Design of a machine learning model for predicting credit risk in microfinance using environmental data

Agricultural microfinance is a sector that is significantly impacted by climate-related risks, such as temperature fluctuation, soil degradation, and irregular rainfall. These environmental factors have not only impact on crop yield but also results in influencing borrowers’ ability to repay agricultural loans. Traditional credit scoring models lack in predicting due to the complex interplay between environmental and borrower-specific variables. This research study proposes a new predictive machine learning model based on XGBoost for assessing the credit risks in agricultural microfinance. This model utilizes environmental indicators, borrower characteristics, and loan attributes for computing the continuous credit risk score. The model was trained utilizing a real-world dataset of 142,017 loan applications with a 70/30 split.

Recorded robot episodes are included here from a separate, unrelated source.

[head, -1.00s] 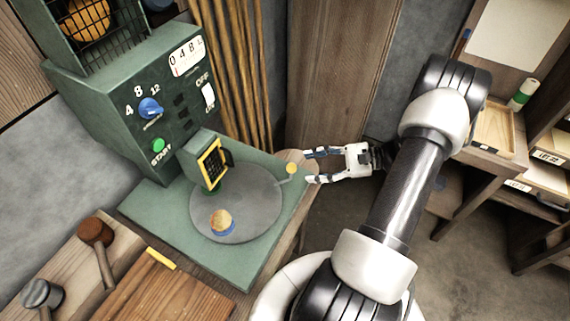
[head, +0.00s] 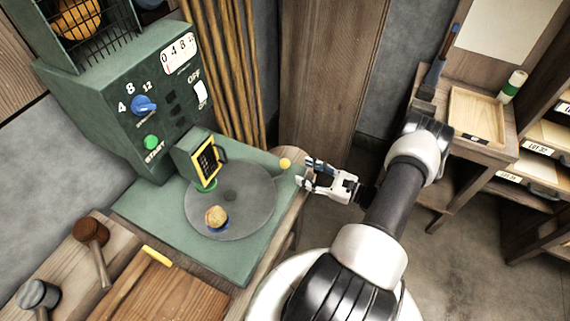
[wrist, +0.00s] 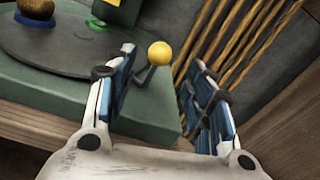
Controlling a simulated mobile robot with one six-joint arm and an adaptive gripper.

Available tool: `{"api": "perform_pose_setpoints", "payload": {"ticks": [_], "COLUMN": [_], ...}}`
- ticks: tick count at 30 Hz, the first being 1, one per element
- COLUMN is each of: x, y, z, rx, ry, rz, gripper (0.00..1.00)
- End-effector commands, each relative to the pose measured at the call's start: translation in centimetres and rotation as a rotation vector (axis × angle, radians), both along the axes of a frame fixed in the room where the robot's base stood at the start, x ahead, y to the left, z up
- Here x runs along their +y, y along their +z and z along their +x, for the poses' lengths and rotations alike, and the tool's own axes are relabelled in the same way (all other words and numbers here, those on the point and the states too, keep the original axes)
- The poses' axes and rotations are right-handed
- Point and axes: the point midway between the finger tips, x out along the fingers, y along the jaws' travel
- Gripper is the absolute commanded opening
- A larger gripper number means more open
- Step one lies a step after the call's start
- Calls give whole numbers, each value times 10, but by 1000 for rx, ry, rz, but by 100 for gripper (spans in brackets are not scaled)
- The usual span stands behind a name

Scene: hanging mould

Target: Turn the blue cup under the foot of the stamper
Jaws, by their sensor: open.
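The blue cup (head: 217,228), with a tan ball on it, sits near the front edge of the grey round turntable (head: 252,205). The stamper's yellow-framed foot (head: 207,160) is at the turntable's back left, with a green cup-like piece (head: 205,187) below it. A crank with a yellow knob (head: 285,163) stands at the turntable's right. My gripper (head: 304,172) is open and empty just right of the knob. In the wrist view the knob (wrist: 159,54) appears between the fingers, seemingly beyond them; I see no contact. The blue cup (wrist: 36,20) is at upper left there.
The green machine (head: 120,110) with dial and switch rises behind the turntable. Sticks (head: 240,70) lean against the wall behind. Two mallets (head: 92,235) and a wooden board (head: 155,290) lie at front left. A desk with a tray (head: 478,115) is at right.

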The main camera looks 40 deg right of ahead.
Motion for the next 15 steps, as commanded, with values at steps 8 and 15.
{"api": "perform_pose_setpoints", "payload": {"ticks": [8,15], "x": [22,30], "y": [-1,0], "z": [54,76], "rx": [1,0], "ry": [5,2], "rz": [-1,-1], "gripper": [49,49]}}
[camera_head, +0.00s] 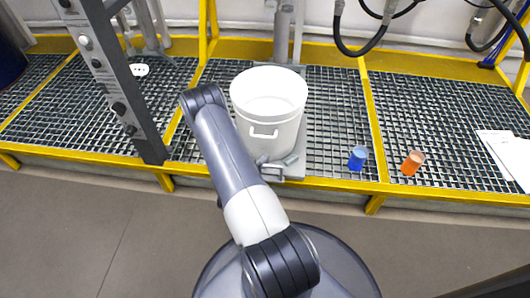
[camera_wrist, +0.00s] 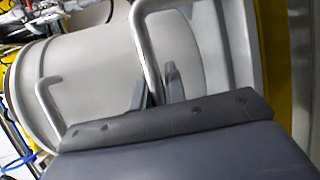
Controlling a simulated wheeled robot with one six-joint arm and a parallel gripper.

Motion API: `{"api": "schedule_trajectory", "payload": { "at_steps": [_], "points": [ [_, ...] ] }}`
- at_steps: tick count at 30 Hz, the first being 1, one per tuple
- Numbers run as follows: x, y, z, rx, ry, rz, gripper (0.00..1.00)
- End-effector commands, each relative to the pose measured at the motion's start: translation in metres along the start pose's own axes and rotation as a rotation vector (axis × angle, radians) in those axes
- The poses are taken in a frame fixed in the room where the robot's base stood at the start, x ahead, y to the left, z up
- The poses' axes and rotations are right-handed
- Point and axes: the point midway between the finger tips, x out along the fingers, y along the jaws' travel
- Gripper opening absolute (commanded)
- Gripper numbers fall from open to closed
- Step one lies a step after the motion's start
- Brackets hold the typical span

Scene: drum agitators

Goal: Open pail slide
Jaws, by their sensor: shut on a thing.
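The white pail (camera_head: 268,105) stands upright and open on the pail slide (camera_head: 297,171), a grey plate at the front edge of the grated platform. The slide's metal handle (camera_wrist: 148,50) shows as a bent bar in the wrist view, with the pail's side behind it. My gripper (camera_wrist: 157,88) is shut on this bar, one dark finger on each side. In the head view my gripper (camera_head: 275,163) is small and partly hidden by my arm, low in front of the pail. The pail's own side handle (camera_wrist: 48,105) is apart from my fingers.
A blue cup (camera_head: 358,158) and an orange cup (camera_head: 413,163) stand on the grating to the right. White papers (camera_head: 508,152) lie at the far right. A grey control post (camera_head: 115,80) rises left of my arm. The floor (camera_head: 80,225) before the yellow edge is clear.

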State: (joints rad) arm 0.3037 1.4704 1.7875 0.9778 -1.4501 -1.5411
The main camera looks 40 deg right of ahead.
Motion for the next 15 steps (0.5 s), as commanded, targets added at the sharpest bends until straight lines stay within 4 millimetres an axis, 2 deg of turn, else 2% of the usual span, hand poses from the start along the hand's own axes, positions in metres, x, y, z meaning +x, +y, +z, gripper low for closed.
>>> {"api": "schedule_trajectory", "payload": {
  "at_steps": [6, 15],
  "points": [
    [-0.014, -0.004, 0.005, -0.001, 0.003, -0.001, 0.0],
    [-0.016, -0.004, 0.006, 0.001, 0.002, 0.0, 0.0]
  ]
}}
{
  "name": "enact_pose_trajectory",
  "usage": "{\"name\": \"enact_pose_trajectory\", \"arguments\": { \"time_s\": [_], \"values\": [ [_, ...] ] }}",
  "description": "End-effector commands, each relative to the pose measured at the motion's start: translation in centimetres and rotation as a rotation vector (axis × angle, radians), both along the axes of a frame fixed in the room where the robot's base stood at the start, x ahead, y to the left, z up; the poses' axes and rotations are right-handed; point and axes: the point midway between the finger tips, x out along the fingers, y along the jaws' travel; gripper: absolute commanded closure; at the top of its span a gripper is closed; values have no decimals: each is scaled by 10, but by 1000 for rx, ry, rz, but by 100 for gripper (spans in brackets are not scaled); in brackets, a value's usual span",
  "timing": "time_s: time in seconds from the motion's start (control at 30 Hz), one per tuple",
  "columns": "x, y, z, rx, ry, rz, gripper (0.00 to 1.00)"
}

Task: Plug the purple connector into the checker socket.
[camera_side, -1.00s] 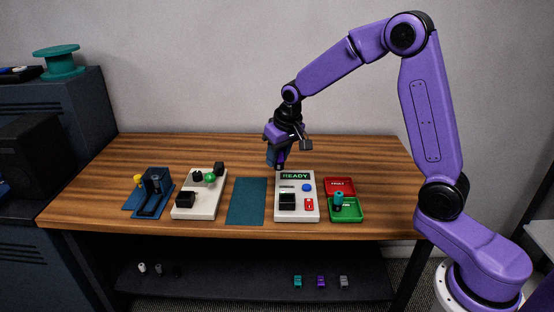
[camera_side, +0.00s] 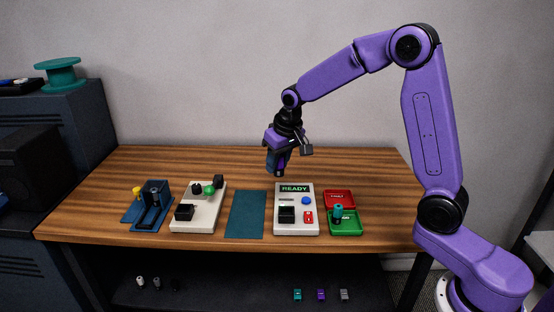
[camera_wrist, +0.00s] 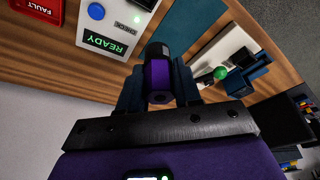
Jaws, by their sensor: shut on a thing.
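My gripper (camera_side: 277,172) is shut on the purple connector (camera_wrist: 159,78), which sits between the fingers in the wrist view. It hangs above the table, behind the checker (camera_side: 311,229). The connector has a purple hexagonal body and a dark grey round part at its far end. The checker is a white box with a green READY display (camera_side: 295,188), a blue button, a red switch and a black socket block (camera_side: 287,214) near its front. The connector is apart from the socket. In the wrist view only part of the checker (camera_wrist: 90,20) shows, at the top left.
A teal mat (camera_side: 245,214) lies left of the checker. Further left are a white fixture (camera_side: 181,226) with a green knob and a blue stand (camera_side: 152,222). A red FAULT tray (camera_side: 328,194) and a green tray (camera_side: 354,229) holding a teal connector (camera_side: 338,212) are right.

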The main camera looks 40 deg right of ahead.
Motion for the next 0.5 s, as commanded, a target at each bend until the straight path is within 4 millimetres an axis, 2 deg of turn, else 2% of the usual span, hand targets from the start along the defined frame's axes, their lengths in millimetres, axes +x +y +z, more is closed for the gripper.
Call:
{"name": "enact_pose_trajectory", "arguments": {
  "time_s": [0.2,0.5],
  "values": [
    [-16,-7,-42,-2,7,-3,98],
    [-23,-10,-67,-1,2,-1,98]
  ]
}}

When compared with other traditional models, the results of the model showcases an accuracy of 99%, a recall of 84%, a precision of 89%, and an F1-score of 86%, outperforming traditional algorithms such as logistic regression and decision tree. This model has substantial implications for microfinance organizations. With this model, borrowers can evaluate risk accurately during the loan application stage by utilizing environmental data, resulting in better loan targeting, enhanced financial inclusion, and better risk mitigation for vulnerable farming communities in climate-sensitive regions.